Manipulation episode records
------------------------------------

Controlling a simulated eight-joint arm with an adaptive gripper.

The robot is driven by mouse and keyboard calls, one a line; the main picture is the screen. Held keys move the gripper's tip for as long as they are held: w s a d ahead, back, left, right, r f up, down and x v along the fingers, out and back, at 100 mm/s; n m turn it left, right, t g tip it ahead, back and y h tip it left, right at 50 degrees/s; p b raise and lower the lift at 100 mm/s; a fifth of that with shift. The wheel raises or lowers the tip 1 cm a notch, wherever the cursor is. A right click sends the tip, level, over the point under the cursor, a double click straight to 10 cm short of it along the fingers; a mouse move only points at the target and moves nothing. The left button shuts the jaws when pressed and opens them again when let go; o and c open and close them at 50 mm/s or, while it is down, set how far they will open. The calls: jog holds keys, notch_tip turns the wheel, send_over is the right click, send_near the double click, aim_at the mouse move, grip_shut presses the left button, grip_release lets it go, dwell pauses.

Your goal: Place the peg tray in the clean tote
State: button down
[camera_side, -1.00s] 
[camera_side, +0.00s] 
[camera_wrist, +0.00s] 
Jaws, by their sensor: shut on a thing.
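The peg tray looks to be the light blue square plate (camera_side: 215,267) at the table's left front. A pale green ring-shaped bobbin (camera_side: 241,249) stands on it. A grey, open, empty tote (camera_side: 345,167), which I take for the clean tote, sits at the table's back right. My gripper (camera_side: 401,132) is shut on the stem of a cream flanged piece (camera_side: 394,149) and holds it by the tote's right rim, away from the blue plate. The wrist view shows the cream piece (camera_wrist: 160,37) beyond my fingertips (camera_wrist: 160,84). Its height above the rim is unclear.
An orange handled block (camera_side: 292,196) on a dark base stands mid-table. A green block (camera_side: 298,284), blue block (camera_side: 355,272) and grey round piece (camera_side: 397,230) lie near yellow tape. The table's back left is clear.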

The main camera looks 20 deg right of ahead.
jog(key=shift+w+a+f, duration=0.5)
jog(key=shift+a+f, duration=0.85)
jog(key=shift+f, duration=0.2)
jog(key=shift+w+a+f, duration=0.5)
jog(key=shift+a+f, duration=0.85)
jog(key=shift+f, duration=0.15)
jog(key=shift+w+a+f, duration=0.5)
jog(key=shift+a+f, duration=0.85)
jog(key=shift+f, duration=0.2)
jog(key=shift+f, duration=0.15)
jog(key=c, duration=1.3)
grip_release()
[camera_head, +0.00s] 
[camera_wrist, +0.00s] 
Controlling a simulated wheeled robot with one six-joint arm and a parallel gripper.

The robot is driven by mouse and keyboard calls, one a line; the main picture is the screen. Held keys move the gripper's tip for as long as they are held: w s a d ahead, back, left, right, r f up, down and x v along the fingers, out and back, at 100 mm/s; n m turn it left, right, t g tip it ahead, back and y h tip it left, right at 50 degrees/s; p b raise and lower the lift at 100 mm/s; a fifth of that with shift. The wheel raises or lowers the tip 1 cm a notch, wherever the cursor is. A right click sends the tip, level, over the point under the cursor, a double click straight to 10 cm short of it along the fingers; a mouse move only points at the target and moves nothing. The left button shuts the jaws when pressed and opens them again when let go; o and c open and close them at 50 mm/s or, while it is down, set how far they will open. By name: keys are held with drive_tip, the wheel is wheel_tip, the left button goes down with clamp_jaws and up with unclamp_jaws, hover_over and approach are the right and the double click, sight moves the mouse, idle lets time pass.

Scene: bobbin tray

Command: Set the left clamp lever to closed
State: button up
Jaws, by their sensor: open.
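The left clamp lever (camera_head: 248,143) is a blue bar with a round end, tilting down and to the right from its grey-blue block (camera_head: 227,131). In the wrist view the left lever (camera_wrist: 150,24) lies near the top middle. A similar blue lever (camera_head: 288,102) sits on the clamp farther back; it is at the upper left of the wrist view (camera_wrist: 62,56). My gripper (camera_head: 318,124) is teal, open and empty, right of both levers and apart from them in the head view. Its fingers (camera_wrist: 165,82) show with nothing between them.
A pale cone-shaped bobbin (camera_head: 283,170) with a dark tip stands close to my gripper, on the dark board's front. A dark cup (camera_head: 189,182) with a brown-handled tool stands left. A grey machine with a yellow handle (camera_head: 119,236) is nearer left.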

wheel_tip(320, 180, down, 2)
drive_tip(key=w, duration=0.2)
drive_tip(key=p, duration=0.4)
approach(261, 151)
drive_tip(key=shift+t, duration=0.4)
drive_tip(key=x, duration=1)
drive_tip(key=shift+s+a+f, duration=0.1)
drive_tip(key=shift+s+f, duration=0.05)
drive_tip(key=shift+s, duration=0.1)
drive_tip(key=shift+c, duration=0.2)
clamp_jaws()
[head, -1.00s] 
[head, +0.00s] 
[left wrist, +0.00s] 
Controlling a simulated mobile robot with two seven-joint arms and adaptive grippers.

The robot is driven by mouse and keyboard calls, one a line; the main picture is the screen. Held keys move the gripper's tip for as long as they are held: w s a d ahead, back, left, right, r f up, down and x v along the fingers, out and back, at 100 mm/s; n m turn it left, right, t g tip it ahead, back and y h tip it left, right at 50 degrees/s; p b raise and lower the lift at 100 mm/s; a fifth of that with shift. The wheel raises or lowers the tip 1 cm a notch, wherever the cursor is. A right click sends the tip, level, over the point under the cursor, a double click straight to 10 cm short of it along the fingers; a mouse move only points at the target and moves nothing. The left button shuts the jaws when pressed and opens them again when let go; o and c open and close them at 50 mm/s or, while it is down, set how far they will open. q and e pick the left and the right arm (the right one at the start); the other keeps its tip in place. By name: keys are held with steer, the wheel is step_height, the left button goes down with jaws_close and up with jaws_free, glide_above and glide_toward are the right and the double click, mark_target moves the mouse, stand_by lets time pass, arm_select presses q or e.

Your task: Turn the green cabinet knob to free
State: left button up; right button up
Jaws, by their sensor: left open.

------------------------------------

[GIVEN INSTRUCTION] From the line with "[left wrist, +0.00s]" through the line with "presses q or e.", set down every line exactly and nothing besides.

[EXPECTED ANSWER]
[left wrist, +0.00s] 
Controlling a simulated mobile robot with two seven-joint arms and adaptive grippers.

The robot is driven by mouse and keyboard calls, one a line; the main picture is the screen. Held keys move the gripper's tip for as long as they are held: w s a d ahead, back, left, right, r f up, down and x v along the fingers, out and back, at 100 mm/s; n m turn it left, right, t g tip it ahead, back and y h tip it left, right at 50 degrees/s; p b raise and lower the lift at 100 mm/s; a fifth of that with shift. The wheel raises or lowers the tip 1 cm a notch, wherever the cursor is. A right click sends the tip, level, over the point under the cursor, a double click straight to 10 cm short of it along the fingers; a mouse move only points at the target and moves nothing. The left button shuts the jaws when pressed and opens them again when let go; o and c open and close them at 50 mm/s or, while it is down, set how far they will open. q and e pick the left and the right arm (the right one at the start); the other keeps its tip in place. By name: keys are held with steer, the wheel is step_height, the left button goes down with jaws_close and up with jaws_free, glide_above and glide_toward are the right and the double click, mark_target moves the mouse, stand_by lets time pass, arm_select presses q or e.

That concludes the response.